• _WHAT YOU ARE ASKED TO DO_
Exactly retype the lines from the top of the data through the line containing "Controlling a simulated", leaving out every picture.

• _COLLECTED MATERIAL_

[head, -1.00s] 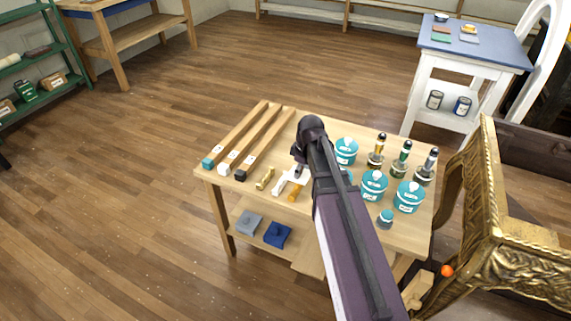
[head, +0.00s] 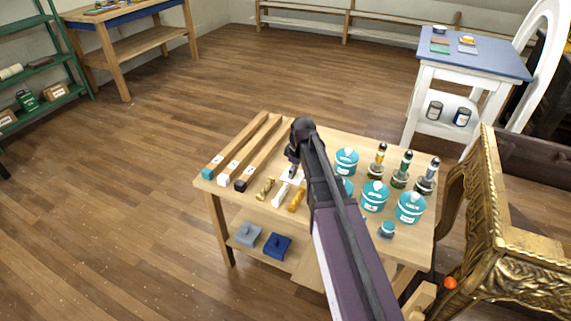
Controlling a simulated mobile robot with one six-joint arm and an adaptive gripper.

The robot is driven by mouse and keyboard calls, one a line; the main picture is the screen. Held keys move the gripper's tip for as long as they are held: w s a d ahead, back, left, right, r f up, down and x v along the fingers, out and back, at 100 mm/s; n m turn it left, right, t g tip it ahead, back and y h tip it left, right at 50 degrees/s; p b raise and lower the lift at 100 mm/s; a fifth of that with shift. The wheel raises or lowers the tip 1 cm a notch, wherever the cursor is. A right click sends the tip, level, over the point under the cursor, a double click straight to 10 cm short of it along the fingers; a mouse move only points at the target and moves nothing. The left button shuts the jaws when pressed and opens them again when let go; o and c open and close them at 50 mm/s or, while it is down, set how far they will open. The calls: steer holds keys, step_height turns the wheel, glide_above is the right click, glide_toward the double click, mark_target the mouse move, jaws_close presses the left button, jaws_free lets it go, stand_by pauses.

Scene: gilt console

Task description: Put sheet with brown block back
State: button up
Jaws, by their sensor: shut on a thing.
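My gripper (head: 292,170) points down over the middle of the wooden worktable (head: 330,142), by a small white piece and the row of brush-like tools. It is shut on something small that I cannot make out clearly behind the wrist. No sheet with a brown block can be clearly identified. A grey sheet with a block (head: 248,235) and a blue sheet with a block (head: 277,246) lie on the table's lower shelf. Small flat sheets, including a green one (head: 439,49) and one with an orange-yellow block (head: 467,40), lie on the far blue-topped table (head: 480,62).
Three long wooden bars (head: 243,150) lie at the worktable's left. Brass, white and orange tools (head: 297,200) lie beside the gripper. Teal jars (head: 375,196) and dropper bottles (head: 400,170) crowd the right. A gilt console (head: 490,220) stands close at right. Floor at left is clear.

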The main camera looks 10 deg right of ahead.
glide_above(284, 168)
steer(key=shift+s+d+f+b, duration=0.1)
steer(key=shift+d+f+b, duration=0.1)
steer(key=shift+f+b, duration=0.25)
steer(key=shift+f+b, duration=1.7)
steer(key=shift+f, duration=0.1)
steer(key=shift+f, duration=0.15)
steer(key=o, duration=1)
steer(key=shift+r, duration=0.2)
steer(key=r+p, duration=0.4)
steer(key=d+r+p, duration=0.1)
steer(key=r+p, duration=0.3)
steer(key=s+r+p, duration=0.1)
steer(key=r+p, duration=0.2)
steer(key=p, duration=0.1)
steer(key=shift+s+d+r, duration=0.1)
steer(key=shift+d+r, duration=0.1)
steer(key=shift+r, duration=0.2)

• _CORRECT RESPONSE_
[head, -1.00s] 
[head, +0.00s] 
Controlling a simulated mobile robot with one six-joint arm and an adaptive gripper.

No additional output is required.